Objective =>
What is needed is an exact copy of the lines from the one containing "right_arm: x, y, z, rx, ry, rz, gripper" to the one containing "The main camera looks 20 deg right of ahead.", both lines included, and no other lines.

Record list =>
'''
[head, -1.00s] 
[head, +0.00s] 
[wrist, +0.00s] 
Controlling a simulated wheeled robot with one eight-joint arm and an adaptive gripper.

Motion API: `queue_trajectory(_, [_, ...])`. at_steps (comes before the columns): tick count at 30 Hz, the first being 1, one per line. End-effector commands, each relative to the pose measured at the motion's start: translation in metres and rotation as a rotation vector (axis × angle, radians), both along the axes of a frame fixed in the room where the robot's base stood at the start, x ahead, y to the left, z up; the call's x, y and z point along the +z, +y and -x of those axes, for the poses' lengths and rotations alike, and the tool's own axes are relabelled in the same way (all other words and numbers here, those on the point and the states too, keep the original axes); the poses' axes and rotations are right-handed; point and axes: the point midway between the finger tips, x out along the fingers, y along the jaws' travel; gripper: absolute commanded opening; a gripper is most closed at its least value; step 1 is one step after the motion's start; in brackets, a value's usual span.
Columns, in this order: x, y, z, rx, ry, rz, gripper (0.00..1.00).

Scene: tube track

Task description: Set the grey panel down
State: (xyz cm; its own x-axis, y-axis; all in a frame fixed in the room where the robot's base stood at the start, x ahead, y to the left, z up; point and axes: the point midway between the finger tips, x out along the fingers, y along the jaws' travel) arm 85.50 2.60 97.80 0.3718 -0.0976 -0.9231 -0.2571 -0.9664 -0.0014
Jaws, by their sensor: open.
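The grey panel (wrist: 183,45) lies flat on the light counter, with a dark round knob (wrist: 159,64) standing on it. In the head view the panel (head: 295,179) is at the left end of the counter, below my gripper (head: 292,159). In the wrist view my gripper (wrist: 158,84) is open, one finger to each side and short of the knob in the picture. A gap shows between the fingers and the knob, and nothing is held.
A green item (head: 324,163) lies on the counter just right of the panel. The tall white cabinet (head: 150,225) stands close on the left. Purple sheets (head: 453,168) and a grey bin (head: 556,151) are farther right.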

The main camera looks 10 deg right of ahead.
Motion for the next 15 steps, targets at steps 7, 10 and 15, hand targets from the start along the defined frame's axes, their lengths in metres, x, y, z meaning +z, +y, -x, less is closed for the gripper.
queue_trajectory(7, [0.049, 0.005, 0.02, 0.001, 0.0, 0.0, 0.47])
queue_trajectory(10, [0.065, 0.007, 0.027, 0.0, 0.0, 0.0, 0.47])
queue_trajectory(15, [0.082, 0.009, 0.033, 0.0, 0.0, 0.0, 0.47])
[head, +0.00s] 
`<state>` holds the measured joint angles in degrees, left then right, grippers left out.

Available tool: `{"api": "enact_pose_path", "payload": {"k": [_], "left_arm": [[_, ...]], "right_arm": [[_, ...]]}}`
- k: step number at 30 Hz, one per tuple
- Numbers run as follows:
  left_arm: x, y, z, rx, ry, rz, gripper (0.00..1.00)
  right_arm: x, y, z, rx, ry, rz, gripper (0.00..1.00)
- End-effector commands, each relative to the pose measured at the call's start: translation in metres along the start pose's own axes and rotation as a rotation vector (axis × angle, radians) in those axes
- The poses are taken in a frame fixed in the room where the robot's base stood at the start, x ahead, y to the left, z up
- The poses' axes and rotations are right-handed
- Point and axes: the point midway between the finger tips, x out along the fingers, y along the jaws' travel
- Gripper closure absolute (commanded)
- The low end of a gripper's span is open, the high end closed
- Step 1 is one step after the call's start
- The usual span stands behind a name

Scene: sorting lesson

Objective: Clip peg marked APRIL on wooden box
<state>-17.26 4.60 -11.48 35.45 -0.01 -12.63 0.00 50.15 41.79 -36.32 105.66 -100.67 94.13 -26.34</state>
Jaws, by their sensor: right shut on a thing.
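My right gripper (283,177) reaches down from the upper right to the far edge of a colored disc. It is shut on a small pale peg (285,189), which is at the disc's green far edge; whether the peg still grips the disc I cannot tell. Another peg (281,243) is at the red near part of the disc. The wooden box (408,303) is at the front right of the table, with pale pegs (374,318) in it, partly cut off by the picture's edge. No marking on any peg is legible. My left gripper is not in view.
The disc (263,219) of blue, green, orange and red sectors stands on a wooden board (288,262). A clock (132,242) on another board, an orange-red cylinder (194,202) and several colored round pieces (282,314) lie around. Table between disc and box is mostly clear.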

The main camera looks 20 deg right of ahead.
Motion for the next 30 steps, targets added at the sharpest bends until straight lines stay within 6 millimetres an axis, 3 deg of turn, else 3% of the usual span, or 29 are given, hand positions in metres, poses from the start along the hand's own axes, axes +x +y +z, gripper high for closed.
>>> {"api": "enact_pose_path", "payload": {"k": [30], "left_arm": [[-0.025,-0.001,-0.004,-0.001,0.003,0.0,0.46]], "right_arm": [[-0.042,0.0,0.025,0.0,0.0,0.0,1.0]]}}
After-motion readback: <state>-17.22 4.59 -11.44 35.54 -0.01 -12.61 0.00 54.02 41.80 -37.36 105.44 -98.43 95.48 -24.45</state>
'''
Problem solution =>
  right_arm: x, y, z, rx, ry, rz, gripper (0.00..1.00)
- End-effector commands, each relative to the pose measured at the call's start: translation in metres along the start pose's own axes and rotation as a rotation vector (axis × angle, radians) in those axes
- The poses are taken in a frame fixed in the room where the robot's base stood at the start, x ahead, y to the left, z up
- The poses' axes and rotations are right-handed
- Point and axes: the point midway between the finger tips, x out along the fingers, y along the jaws' travel
- Gripper closure absolute (commanded)
- The low end of a gripper's span is open, the high end closed
- Step 1 is one step after the call's start
- The usual span stands behind a name

Scene: sorting lesson

Objective: Clip peg marked APRIL on wooden box
<state>-17.26 4.60 -11.48 35.45 -0.01 -12.63 0.00 50.15 41.79 -36.32 105.66 -100.67 94.13 -26.34</state>
Jaws, by their sensor: right shut on a thing.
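My right gripper (283,177) reaches down from the upper right to the far edge of a colored disc. It is shut on a small pale peg (285,189), which is at the disc's green far edge; whether the peg still grips the disc I cannot tell. Another peg (281,243) is at the red near part of the disc. The wooden box (408,303) is at the front right of the table, with pale pegs (374,318) in it, partly cut off by the picture's edge. No marking on any peg is legible. My left gripper is not in view.
The disc (263,219) of blue, green, orange and red sectors stands on a wooden board (288,262). A clock (132,242) on another board, an orange-red cylinder (194,202) and several colored round pieces (282,314) lie around. Table between disc and box is mostly clear.

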The main camera looks 20 deg right of ahead.

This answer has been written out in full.